** BEGIN Listed records **

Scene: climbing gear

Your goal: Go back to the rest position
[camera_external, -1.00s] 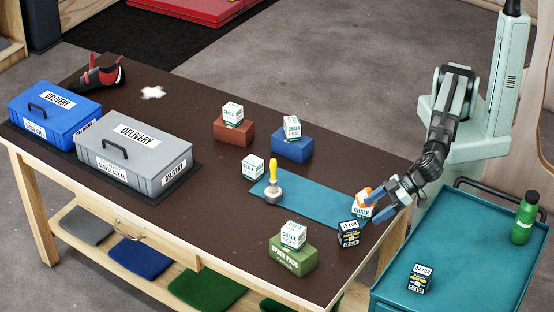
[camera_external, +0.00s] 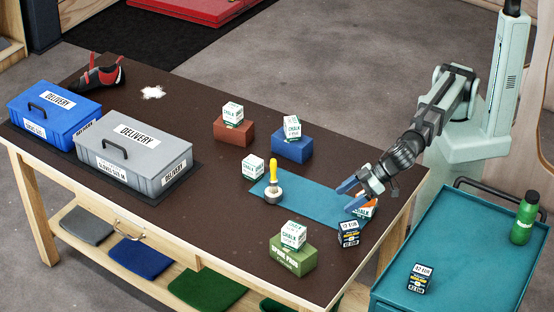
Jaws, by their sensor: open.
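My gripper (camera_external: 350,196) is at the right end of the table, with its blue fingers apart and nothing seen between them. It hangs over the right end of the teal mat (camera_external: 315,202). A white and orange chalk box (camera_external: 366,211) lies just below and behind the gripper and is partly hidden by it. I cannot tell whether they touch. A dark tape box (camera_external: 348,234) stands just in front of that chalk box.
A yellow-handled brush (camera_external: 273,182) stands on the mat's left end. Chalk boxes sit on red (camera_external: 234,131), blue (camera_external: 292,146) and green (camera_external: 292,256) blocks; another chalk box (camera_external: 252,168) is on the table. Blue (camera_external: 55,122) and grey (camera_external: 120,170) delivery cases are left. A teal cart (camera_external: 470,255) is right.

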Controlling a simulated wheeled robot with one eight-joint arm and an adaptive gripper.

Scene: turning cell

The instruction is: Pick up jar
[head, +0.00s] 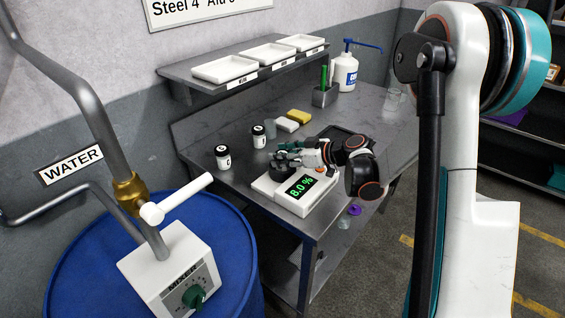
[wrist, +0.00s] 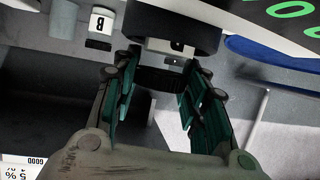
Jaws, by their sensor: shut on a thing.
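My gripper (head: 284,160) is low over the bench, at the white tester with the green 8.0 % display (head: 302,188). Its teal fingers (wrist: 155,85) are shut on a dark round thing (wrist: 172,25), which I take to be the jar. The fingers partly hide it, and whether it touches the tester cannot be told. A jar with a black lid and white label (head: 223,158) stands upright on the bench left of the tester. A second such jar (head: 259,137) stands behind it. A white label marked B (wrist: 101,28) shows in the wrist view.
A yellow sponge (head: 299,116), a pen holder (head: 325,96) and a pump bottle (head: 345,72) stand at the back. White trays (head: 268,54) sit on the shelf above. A blue drum with a mixer box (head: 172,272) is front left. The bench (head: 385,140) is mostly clear at right.

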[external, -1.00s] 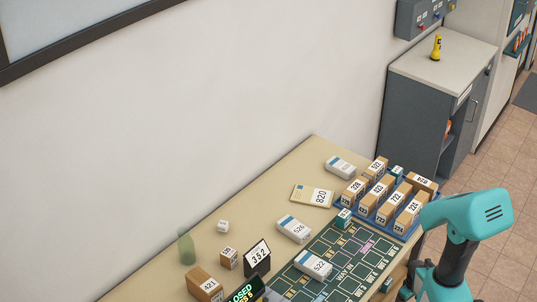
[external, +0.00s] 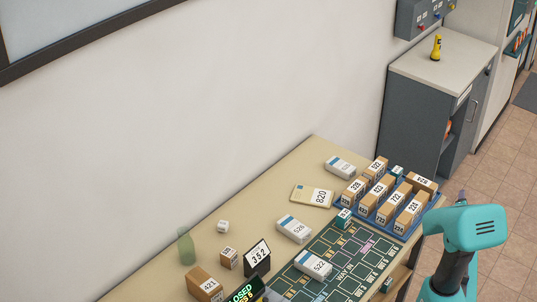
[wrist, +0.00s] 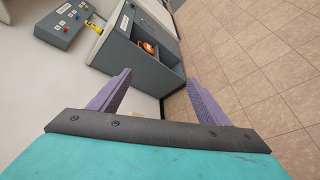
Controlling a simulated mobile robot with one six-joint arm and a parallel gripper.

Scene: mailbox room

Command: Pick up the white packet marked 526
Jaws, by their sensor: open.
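The white packet marked 526 (external: 293,229) lies flat on the wooden table, left of the dark green mat and below the packet marked 820. In the external view my gripper (external: 462,196) shows only in part, behind my teal arm, to the right of the table and well apart from the packet. In the wrist view my gripper (wrist: 158,98) has its two purple fingers spread wide with nothing between them. The packet is not in the wrist view, which faces the grey cabinet (wrist: 140,62) and the tiled floor.
A similar white packet marked 522 (external: 313,265) lies on the green mat (external: 345,262). A flat packet marked 820 (external: 312,195) and another white packet (external: 340,167) lie further back. A blue tray (external: 364,215) holds several boxes.

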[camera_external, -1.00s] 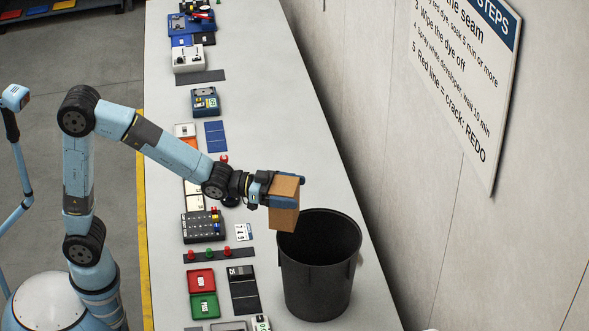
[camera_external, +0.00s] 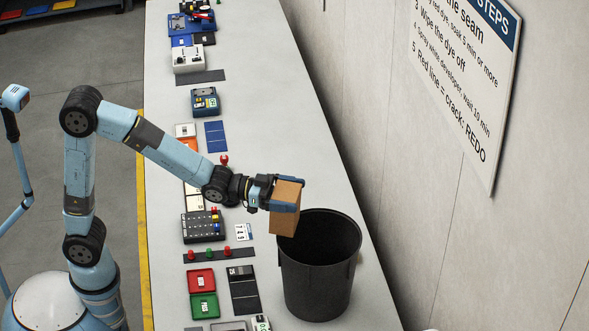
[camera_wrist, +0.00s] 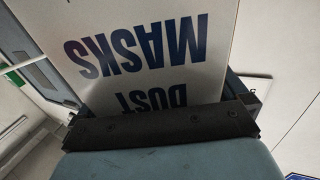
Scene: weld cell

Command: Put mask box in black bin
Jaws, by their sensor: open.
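The mask box (camera_external: 285,222) is a tan carton. In the wrist view its pale face reads DUST MASKS upside down (camera_wrist: 150,50). My gripper (camera_external: 288,195) is open, with its blue fingers on either side of the box. The box stands slightly tilted between them; whether the fingers touch it cannot be told. The black bin (camera_external: 317,288) is round and open-topped and stands on the bench. The box's lower end is over the left part of the bin's mouth, near the rim. The inside of the bin is dark.
The long pale bench (camera_external: 270,120) carries a row of small items left of the bin, including a red tray (camera_external: 201,280), a green tray (camera_external: 203,306) and a black block with knobs (camera_external: 203,227). A wall with a sign (camera_external: 465,80) rises on the right.

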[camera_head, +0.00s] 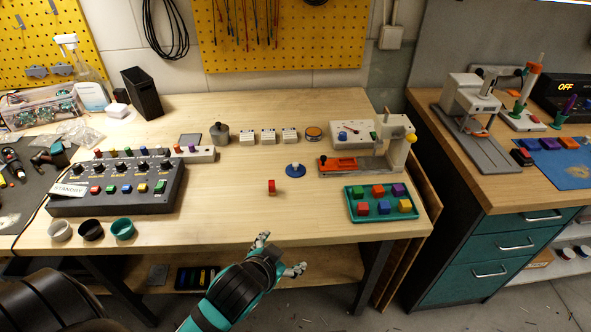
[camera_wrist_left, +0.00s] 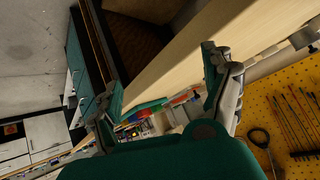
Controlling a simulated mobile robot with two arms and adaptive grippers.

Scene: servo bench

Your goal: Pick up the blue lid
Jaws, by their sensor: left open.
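The blue lid (camera_head: 295,170) lies flat on the wooden workbench (camera_head: 240,220), a small round disc with a knob on top. It is right of the middle of the bench. My left gripper (camera_head: 283,253) is at the front edge of the bench, nearer to me than the lid, with its fingers spread and nothing between them. In the left wrist view the open fingers (camera_wrist_left: 162,72) also show, with bench wood beyond; I cannot make out the lid there. My right gripper is not in view.
A red block (camera_head: 271,187) stands just left of and nearer than the lid. A teal tray (camera_head: 356,212) of coloured blocks is to the right, with an orange-based fixture (camera_head: 338,164) behind. A dark control box (camera_head: 117,205) and several cups are left. The bench front middle is clear.

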** END Listed records **

Short exercise
Pull every line containing the word "robot" out of the material.

Result of the exercise
Controlling a simulated wheeled robot with one eight-joint arm and an adaptive gripper.
Controlling a simulated mobile robot with one six-joint arm and a parallel gripper.
Controlling a simulated mobile robot with two arms and adaptive grippers.

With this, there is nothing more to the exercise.